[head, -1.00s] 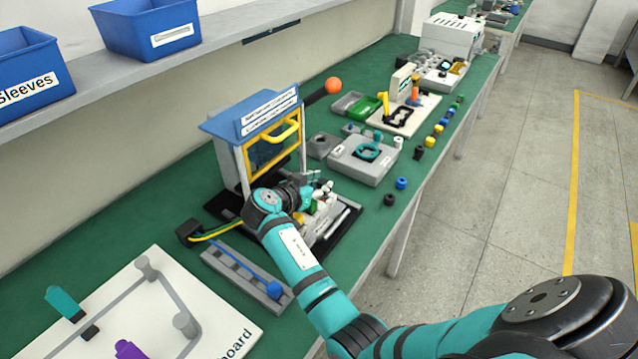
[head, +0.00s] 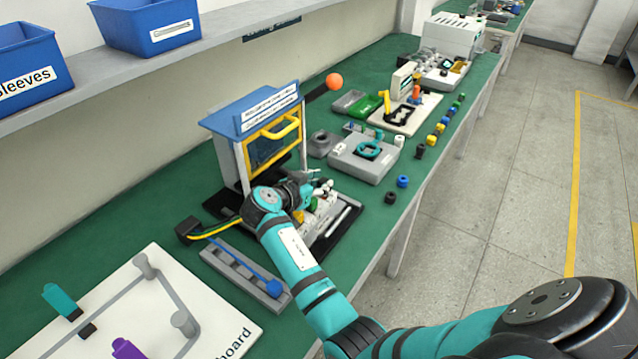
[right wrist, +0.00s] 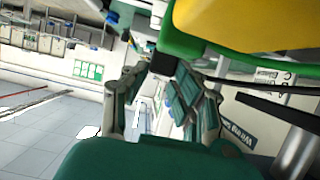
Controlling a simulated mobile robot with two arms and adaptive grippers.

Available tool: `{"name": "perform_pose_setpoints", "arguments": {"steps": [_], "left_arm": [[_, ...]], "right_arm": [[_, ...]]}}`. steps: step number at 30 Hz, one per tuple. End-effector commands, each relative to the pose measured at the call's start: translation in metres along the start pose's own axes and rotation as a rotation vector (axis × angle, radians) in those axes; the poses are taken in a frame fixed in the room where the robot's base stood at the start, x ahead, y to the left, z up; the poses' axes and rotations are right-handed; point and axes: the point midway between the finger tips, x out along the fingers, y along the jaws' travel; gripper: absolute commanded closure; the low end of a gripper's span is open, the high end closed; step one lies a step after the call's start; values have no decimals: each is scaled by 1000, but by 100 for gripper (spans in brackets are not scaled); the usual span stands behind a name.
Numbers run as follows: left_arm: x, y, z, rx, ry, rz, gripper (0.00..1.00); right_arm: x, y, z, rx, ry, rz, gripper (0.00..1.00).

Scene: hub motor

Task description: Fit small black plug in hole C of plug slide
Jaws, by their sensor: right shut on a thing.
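My right gripper (head: 318,184) is in front of the blue-topped press, above the grey fixture (head: 322,216) on its dark base. In the right wrist view the right gripper (right wrist: 160,78) is shut on a small black plug (right wrist: 163,65) at its fingertips. A large yellow part (right wrist: 255,22) and a green part (right wrist: 205,52) fill the top right of that view, close to the plug. I cannot tell whether the plug touches them. The plug slide and its hole C cannot be made out for certain. The plug is too small to tell in the head view. My left gripper is out of view.
The press (head: 262,125) with its yellow handle stands directly behind the gripper. A grey rail (head: 245,270) and a white board (head: 130,300) lie nearer on the green bench. Several coloured plugs line the right edge, with a black one (head: 390,198) nearest.

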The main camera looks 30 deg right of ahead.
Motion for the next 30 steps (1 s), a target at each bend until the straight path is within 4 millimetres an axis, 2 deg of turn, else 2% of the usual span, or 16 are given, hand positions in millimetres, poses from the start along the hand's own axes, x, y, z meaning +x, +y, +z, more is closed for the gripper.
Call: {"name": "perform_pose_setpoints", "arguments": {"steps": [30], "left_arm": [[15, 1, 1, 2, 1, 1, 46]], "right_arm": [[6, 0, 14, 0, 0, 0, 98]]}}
━━━━━━━━━━━━━━━━━━━━━━━━━━━━━━
### SET EXERCISE
Set out exactly the run of lines that begins at the line holding "Jaws, by their sensor: right shut on a thing." and ends at the last line of the data.

### ANSWER BELOW
Jaws, by their sensor: right shut on a thing.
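My right gripper (head: 318,184) is in front of the blue-topped press, above the grey fixture (head: 322,216) on its dark base. In the right wrist view the right gripper (right wrist: 160,78) is shut on a small black plug (right wrist: 163,65) at its fingertips. A large yellow part (right wrist: 255,22) and a green part (right wrist: 205,52) fill the top right of that view, close to the plug. I cannot tell whether the plug touches them. The plug slide and its hole C cannot be made out for certain. The plug is too small to tell in the head view. My left gripper is out of view.
The press (head: 262,125) with its yellow handle stands directly behind the gripper. A grey rail (head: 245,270) and a white board (head: 130,300) lie nearer on the green bench. Several coloured plugs line the right edge, with a black one (head: 390,198) nearest.

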The main camera looks 30 deg right of ahead.
Motion for the next 30 steps (1 s), a target at each bend until the straight path is within 4 millimetres an axis, 2 deg of turn, else 2% of the usual span, or 16 are given, hand positions in millimetres, poses from the start along the hand's own axes, x, y, z meaning +x, +y, +z, more is closed for the gripper.
Call: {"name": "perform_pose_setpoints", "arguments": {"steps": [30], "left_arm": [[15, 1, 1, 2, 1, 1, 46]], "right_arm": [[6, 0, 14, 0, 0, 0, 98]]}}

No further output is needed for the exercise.